Unlike head-and-shoulder shots in which the background is secondary to the subject, environmental portraits include the person's surroundings — beaches, a teenager's bedroom — to show the relationship between subject and territory.
FIGURE 17-1 Sometimes you must stretch the rules in order to capture unique shots. Your subject's face doesn't have to be the true focal point. Look for opportunities to exercise your creativity in portraiture.
While not necessarily essential, when composing an environmental portrait it is usually better to have your subject interacting with his or her settings rather than just standing in front of a workspace.
Just about any place you want to take a picture is fair game for an environmental shot. Consider both indoor and outdoor settings, and ask the subjects where they feel comfortable. As you're scouting locations, look for the setting that allows your subject to pose comfortably and safely. Think about the size of your subject in the frame. Keeping the subject large and close to the camera is usually a good starting place, given that the most common error in taking pictures of people is not filling enough of the frame with the subject. Experiment with a range of subject sizes: totally filling half or a third of the frame or even doing a full-length shot in which the subject's height is one-fifth the height of the frame.
Parking lots near wooded areas make ideal portrait locations. Not only are they convenient for both you and your subject, they offer pleasant options such as open skies and greenery and adequate illumination to light your subject, as well as a tree canopy to block out direct overhead light. You'll find the best light a few steps into the woods.
FIGURE 17-2 An example of a portrait taken outdoors under a porch, which blocks direct light. The subject's happy face is mirrored by the decorative figures in the setting of a child's 19th-century playhouse.
Gardens, porches, and the woods near your house are all possible places for taking environmental portraits. In fact, just about any location will work, as long as the light is right.
Open shade such as that found under the branches of a tall tree is the photographer's favorite because subjects are lit by the sky and the scenery around them. When looking for these settings, try to find them near something that will reflect sunlight into the shady area since light in the shade often lacks direction.
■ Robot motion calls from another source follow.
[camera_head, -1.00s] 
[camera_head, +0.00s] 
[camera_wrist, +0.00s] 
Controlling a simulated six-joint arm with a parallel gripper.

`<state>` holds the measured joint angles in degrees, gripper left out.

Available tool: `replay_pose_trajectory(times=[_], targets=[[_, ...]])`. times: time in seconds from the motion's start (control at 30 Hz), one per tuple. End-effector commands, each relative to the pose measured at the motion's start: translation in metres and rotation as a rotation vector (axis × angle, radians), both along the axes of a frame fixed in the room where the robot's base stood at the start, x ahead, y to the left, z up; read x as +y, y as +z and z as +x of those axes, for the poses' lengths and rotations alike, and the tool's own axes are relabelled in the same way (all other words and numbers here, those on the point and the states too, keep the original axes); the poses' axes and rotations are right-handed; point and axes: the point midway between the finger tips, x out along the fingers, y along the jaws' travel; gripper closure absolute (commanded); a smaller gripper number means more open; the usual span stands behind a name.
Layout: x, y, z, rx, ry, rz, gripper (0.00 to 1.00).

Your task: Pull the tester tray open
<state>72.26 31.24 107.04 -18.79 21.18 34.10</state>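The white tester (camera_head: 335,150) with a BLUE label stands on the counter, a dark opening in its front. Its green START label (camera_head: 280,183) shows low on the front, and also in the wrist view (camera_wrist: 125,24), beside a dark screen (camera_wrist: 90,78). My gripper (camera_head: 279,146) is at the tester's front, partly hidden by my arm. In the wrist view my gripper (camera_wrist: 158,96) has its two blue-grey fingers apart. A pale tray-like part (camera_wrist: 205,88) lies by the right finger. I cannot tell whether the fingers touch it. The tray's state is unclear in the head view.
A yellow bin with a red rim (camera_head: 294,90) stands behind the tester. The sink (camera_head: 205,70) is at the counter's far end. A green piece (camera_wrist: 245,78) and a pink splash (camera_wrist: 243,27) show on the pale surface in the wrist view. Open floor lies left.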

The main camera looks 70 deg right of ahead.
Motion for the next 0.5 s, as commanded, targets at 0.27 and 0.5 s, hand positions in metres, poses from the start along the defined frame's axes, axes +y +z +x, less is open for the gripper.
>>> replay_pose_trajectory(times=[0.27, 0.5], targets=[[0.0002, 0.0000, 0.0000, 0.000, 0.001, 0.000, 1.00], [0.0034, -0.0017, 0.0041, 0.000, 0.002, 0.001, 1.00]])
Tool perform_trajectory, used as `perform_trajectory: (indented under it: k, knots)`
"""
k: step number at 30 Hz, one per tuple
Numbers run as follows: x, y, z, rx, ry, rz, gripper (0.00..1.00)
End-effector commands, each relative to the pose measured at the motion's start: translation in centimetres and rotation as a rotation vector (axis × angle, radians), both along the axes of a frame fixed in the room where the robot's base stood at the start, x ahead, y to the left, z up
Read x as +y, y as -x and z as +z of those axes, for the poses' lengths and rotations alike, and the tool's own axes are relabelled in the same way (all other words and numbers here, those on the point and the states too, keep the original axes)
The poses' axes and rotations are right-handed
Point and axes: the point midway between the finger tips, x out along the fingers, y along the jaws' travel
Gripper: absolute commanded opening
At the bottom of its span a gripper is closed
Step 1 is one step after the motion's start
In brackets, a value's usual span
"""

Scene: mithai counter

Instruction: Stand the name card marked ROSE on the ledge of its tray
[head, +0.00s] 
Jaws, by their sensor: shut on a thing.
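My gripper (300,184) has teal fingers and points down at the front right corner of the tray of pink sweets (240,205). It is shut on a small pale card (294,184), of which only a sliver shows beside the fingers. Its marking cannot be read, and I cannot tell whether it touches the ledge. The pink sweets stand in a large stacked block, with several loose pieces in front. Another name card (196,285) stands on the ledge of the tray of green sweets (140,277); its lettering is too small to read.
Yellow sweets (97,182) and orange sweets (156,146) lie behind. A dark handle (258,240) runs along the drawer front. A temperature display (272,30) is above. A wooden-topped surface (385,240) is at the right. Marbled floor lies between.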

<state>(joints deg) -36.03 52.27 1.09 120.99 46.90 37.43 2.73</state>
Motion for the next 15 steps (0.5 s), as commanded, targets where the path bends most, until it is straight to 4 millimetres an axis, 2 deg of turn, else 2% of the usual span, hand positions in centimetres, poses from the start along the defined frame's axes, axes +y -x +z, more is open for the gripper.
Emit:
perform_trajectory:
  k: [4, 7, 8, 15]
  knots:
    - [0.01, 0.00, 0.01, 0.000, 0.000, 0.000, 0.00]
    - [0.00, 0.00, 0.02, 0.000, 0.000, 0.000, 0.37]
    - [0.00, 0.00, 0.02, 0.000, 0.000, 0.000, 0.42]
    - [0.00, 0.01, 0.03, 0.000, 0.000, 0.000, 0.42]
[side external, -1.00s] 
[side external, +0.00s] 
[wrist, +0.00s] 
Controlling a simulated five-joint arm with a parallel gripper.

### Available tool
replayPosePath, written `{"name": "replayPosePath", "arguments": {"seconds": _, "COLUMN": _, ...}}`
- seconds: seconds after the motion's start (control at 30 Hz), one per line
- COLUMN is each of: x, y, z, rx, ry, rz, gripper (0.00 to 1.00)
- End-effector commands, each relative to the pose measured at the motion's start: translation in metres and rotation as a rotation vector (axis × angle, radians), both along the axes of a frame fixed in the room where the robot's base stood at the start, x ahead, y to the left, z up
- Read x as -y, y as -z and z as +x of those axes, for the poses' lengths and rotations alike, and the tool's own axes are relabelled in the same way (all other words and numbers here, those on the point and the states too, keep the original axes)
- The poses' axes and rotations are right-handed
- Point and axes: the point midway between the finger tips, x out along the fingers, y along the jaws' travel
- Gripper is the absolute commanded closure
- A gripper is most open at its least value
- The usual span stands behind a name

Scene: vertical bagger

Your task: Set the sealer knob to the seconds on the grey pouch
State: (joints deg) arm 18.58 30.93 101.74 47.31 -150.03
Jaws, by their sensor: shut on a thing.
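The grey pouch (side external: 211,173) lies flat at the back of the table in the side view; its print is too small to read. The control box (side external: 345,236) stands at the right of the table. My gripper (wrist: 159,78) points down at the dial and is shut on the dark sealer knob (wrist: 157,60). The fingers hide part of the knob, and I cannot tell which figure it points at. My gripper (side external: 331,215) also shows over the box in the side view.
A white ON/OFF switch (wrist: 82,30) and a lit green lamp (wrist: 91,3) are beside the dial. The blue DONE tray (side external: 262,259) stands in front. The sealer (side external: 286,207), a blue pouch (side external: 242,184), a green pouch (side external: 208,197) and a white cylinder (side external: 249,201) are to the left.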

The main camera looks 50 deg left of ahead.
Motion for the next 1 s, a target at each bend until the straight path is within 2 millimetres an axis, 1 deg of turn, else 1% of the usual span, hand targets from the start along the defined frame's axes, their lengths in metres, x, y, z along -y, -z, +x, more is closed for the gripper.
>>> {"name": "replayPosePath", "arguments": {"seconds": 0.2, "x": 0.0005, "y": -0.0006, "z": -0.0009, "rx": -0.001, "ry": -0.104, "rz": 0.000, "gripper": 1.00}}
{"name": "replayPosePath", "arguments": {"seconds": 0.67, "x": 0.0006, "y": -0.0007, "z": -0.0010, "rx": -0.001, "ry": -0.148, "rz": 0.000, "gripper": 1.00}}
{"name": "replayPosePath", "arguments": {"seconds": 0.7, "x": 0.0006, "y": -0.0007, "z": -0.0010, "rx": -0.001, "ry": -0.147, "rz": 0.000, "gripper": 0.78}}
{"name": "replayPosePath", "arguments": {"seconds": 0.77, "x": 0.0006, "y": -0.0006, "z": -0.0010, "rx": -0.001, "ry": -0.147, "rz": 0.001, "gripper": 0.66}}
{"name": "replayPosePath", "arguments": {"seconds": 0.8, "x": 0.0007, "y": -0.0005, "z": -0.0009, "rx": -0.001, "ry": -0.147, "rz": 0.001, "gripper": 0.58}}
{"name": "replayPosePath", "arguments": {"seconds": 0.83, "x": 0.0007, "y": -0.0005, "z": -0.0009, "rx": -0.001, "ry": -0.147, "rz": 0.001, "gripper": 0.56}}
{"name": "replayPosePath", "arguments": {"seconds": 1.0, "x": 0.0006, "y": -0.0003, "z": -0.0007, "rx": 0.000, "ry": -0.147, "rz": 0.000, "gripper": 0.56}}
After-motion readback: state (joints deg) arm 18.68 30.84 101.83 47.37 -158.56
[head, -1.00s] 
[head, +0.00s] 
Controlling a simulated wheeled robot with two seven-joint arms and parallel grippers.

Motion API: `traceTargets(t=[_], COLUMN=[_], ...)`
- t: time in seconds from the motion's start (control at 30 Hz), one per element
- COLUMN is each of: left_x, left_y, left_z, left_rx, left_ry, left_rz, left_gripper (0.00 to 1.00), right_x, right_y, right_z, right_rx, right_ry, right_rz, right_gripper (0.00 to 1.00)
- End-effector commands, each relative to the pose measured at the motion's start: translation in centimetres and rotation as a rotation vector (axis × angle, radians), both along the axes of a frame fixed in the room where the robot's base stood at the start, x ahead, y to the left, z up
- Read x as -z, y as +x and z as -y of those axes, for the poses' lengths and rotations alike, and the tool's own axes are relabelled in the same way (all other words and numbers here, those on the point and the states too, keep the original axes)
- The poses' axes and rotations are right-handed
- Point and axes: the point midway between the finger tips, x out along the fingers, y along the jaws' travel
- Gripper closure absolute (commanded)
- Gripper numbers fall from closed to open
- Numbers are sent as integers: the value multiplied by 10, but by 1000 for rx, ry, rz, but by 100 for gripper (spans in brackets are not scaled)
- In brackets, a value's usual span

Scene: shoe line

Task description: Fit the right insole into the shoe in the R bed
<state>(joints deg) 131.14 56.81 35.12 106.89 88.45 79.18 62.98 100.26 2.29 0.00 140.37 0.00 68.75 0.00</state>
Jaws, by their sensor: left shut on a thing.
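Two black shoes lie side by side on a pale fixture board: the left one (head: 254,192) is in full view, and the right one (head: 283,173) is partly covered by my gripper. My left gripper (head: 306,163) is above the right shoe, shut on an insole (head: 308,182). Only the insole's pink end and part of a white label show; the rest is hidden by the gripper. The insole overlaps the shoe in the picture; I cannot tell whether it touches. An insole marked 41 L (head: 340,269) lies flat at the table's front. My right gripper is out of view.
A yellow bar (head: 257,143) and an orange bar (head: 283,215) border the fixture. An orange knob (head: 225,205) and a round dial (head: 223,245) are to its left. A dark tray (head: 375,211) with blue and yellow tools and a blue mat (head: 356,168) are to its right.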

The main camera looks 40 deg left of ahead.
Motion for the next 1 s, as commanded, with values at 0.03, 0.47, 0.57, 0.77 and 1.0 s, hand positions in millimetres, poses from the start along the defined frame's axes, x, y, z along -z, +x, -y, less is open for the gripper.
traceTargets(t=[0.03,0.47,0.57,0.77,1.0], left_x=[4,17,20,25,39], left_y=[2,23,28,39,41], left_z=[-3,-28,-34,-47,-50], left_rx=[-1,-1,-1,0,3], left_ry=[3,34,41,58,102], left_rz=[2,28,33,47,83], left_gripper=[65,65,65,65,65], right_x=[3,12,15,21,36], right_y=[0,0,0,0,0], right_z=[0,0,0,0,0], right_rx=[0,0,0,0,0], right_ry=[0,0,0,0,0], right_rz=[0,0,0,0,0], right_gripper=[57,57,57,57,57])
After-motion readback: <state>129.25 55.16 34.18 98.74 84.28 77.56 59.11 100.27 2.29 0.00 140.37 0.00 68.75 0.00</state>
Soft light, not direct light, that comes primarily from one direction is ideal.
If you have to shoot a portrait with the camera pointing toward the sun, put your subject's back to the sun and use something bright, such as a piece of white cardboard or portable reflector, to light the shadow on your subject's face.
Wherever possible, avoid shooting in overhead light, as it casts shadows in the eye sockets and under the lower eyelids (a particular problem with children). You can erase them to a certain extent by raising the subject's chin. Young faces prone to under-eye shadows might be able to tolerate up-lighting, which eliminates these shadows. Have the subject look down toward your feet or off-camera, not directly into the light.
It's often necessary to balance the light in environmental shots. Keep a piece of 2' × 3' (or larger) poster board in your car or bag when you go out on a portrait shoot. Use the reflector to bring light into dark shadows so they don't print totally black, or as a hair light from behind the subject. You can also use it as a fill light to add a bit of light from behind or bring a touch more light into the shadows, so they don't go totally black in the final image.
Flash also works well when shooting portraits outdoors. One neat trick is to take the flash off the camera. Have an assistant hold the flash to one side, close enough to your subjects to light them. Or, if your shutter speed is long enough (more than ten or fifteen seconds), you can release the shutter then run to the best spot to pop the flash. Feeling really adventurous? Have the subjects hold the flash and light themselves!
While scenery plays an important role in environmental portraits, it isn't meant to be the main subject of these pictures. Use the surroundings to enhance your subject, not detract from her.
If you're working in color, look for backlit foliage — greens and yellows are great for bringing out flesh tones. Choose colors to flatter your individual subject. If the subject has dark hair, you will want your background to be lighter than the hair so they don't merge. Backlighting can light up dark hair nicely so that it stands out from a dark background, making a dynamic portrait. Keep the background as simple as possible — if it's too busy, it will conflict with the subject.
Sometimes you just have to take a picture of someone right where they are standing — in front of your house, at the airport. Select a camera position that gives you a distant or low-contrast background. If the surroundings are very distracting, you can try a very low or high camera position to isolate your subject against the sky or pavement.
While you probably won't always be able to consider all these factors when taking shots, keeping them in mind as much as possible can do nothing but improve the photographs you take, even the quick snapshots. Eventually, most of these techniques will become second nature.
Avoid sharp lines poking into or growing out of your subject. The classic goof is to have a tree or telephone pole growing out of the subject's skull. You want to put the cleanest, least distracting part of your background behind your subject's head. If there is a horizon or any strong horizontal in the background, either lower the camera angle to put it above the subject's head or find a higher vantage point so you can drop the line below the subject's shoulders.